Module: WorkerTools::CsvInput

Defined in:: lib/worker_tools/csv_input.rb

Defined Under Namespace

Instance Method Summary collapse

#csv_input_columns ⇒ Object

If an array is provided, the names will be used as the row keys, the row values will be assign according to the columns order.
#csv_input_columns_array_check(csv_rows_enum) ⇒ Object
#csv_input_columns_check(csv_rows_enum) ⇒ Object
#csv_input_columns_hash_check(csv_rows_enum) ⇒ Object
#csv_input_columns_hash_check_duplicates(names) ⇒ Object
#csv_input_columns_hash_check_missing(actual_names, expected_names) ⇒ Object
#csv_input_csv_options ⇒ Object
#csv_input_file_path ⇒ Object
#csv_input_file_presence_check ⇒ Object
#csv_input_foreach ⇒ Object
#csv_input_header_normalize? ⇒ Boolean
#csv_input_header_normalized(name) ⇒ Object
#csv_input_headers_present ⇒ Object
#csv_input_include_other_columns ⇒ Object
#csv_input_mapping_order(header_names) ⇒ Object

Compares the first row (header names) with the csv_input_columns hash to find the corresponding positions.
#csv_input_mapping_order_for_hash(header_names) ⇒ Object
#csv_input_mapping_order_with_other_columns(mapping, filtered_column_names) ⇒ Object
#csv_rows_enum ⇒ Object
#cvs_input_value_cleanup(value) ⇒ Object

Allows for some basic cleanup of the values, such as applying strip to the strings.

Instance Method Details

#csv_input_columns ⇒ `Object`

If an array is provided, the names will be used as the row keys, the row values will be assign according to the columns order.
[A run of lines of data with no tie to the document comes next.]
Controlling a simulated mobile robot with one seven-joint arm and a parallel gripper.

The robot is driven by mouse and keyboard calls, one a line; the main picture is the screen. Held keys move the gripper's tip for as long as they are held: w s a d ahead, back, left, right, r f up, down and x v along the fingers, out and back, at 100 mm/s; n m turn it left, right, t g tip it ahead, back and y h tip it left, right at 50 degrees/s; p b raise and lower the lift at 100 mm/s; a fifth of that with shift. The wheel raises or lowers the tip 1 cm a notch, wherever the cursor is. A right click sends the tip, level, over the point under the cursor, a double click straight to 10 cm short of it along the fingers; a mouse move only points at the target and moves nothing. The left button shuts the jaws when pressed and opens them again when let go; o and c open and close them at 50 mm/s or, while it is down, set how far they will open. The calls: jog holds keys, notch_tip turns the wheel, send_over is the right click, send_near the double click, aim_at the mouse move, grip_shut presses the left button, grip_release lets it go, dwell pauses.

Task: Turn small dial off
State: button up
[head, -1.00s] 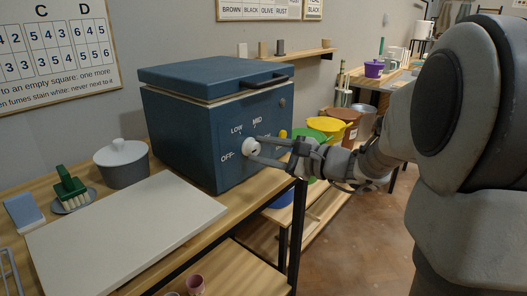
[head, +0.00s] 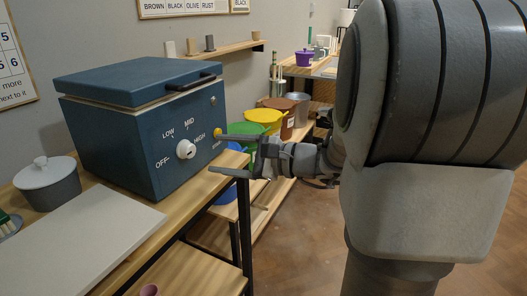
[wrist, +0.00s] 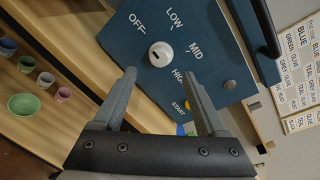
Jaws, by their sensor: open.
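The small dial (head: 185,149) is a white round knob on the front of a dark blue kiln-like box (head: 165,120). OFF, LOW, MID and HIGH are printed around it. It also shows in the wrist view (wrist: 160,54), just beyond the fingertips, with a small dark mark on its face. I cannot tell for sure which label the mark points to. My gripper (head: 215,153) is open and empty, to the right of the dial and apart from it. In the wrist view my gripper (wrist: 158,74) has its two fingers spread, with nothing between them.
A yellow START button (head: 218,133) sits right of the dial, close to the upper finger in the picture. A lidded grey pot (head: 48,187) and a pale board (head: 85,235) lie on the wooden bench. Green (head: 226,150) and yellow (head: 262,116) tubs stand on a low shelf behind my gripper.

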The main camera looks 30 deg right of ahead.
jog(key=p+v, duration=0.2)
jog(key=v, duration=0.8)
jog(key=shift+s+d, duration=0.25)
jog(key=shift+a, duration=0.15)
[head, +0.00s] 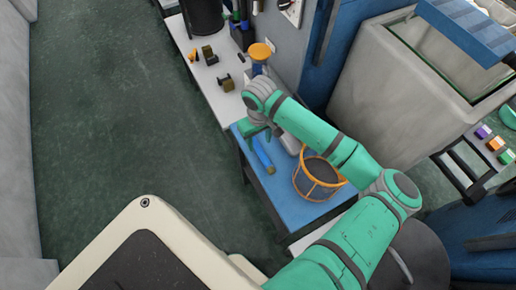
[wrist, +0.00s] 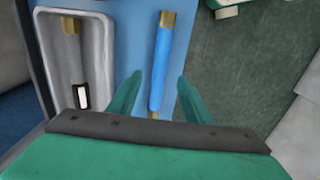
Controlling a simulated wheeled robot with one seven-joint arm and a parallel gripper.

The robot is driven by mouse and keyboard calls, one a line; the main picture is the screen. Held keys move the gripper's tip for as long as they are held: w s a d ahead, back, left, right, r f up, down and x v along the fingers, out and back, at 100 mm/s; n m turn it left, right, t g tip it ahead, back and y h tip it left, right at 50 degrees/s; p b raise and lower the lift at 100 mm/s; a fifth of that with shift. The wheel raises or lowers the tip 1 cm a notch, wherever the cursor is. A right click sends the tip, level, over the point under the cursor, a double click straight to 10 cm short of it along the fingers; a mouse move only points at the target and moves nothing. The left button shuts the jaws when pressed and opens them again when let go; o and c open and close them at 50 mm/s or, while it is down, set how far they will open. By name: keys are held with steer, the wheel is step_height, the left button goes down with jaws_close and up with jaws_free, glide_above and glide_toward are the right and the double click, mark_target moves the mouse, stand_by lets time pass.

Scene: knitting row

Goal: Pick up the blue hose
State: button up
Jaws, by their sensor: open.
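The blue hose (head: 263,154) is a straight blue tube with brass-coloured ends, lying on the blue table top (head: 283,193). In the wrist view the hose (wrist: 161,65) runs up and down the middle of the picture. My gripper (wrist: 160,83) is open and empty. Its two green fingers show one on each side of the hose, with gaps between. The height of the fingers above the hose is hard to tell. In the head view my gripper (head: 252,128) is at the far end of the hose, partly covered by my wrist.
A grey tray (wrist: 47,60) left of the hose holds a brass-ended piece. A round orange-rimmed basket (head: 312,190) stands on the table to the right. A white bench (head: 222,92) with small parts and an orange-topped blue item (head: 260,54) lies beyond. Green floor is clear at left.

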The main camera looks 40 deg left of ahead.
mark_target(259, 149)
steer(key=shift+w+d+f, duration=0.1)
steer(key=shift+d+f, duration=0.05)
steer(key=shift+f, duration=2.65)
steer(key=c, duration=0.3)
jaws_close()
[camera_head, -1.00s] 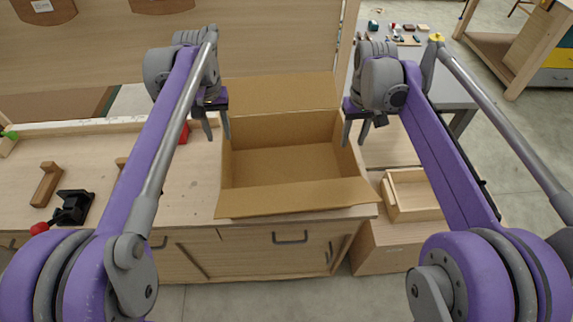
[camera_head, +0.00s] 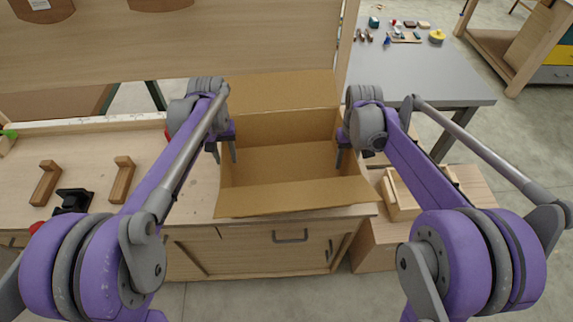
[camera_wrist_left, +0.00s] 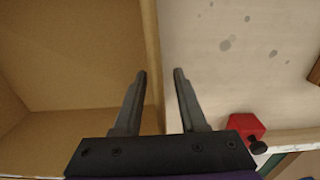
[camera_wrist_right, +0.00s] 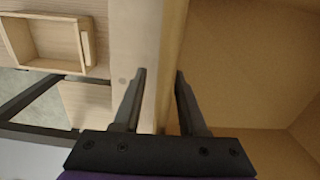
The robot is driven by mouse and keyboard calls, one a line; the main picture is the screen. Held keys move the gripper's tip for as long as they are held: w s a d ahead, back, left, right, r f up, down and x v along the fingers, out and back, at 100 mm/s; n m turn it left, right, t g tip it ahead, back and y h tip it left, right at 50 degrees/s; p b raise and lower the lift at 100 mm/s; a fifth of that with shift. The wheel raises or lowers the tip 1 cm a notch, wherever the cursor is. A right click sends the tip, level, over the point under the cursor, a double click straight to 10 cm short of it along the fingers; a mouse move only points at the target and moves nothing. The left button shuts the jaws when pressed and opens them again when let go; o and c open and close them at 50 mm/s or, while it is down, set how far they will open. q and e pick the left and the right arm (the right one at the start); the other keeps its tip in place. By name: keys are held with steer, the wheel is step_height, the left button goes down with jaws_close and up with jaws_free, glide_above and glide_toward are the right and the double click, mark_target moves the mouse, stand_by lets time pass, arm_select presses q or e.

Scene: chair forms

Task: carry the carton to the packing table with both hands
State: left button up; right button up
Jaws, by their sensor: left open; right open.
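The open, empty cardboard carton (camera_head: 295,165) sits on the wooden workbench in the head view, its flaps spread at front and back. My left gripper (camera_head: 226,152) is open at its left wall; in the left wrist view the top edge of that wall (camera_wrist_left: 152,60) runs between the two fingers (camera_wrist_left: 160,72). My right gripper (camera_head: 347,155) is open at the right wall; in the right wrist view that wall (camera_wrist_right: 172,50) lies between its fingers (camera_wrist_right: 160,72). Neither gripper is closed on the carton. A grey table (camera_head: 430,75), perhaps the packing table, stands at the upper right.
The workbench (camera_head: 190,190) holds wooden blocks (camera_head: 122,180) and a black item (camera_head: 73,200) on the left. A red object (camera_wrist_left: 246,126) is near the left gripper. A wooden tray (camera_head: 398,195) sits at right. Small items (camera_head: 408,38) lie on the grey table's far part; its near part is bare.

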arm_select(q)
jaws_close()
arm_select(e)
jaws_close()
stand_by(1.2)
Ex: %w(tenant segment area) row =>

tenant: _value_at_first_column_,
segment: _value_at_second_column_,
area: _value_at_third_column_

If a hash if provided, the keys will turn into the row keys, the values will be used to find the corresponding columns (the order in the csv won’t affect the import)

Ex: { tenant: ‘Mandant’, segment: ‘Segment’, area: ‘Bereich’) row =>

tenant: _value_at_column_Mandant,
segment: _value_at_column_Segment,
area: _value_at_column_Bereich

The name of the column is filtered using the csv_input_header_normalized method, which takes care of extra spaces and looks for a case insentive match (so ‘Bereich’ matches ‘ Bereich’, ‘bereich’, etc.). You can override that method as well.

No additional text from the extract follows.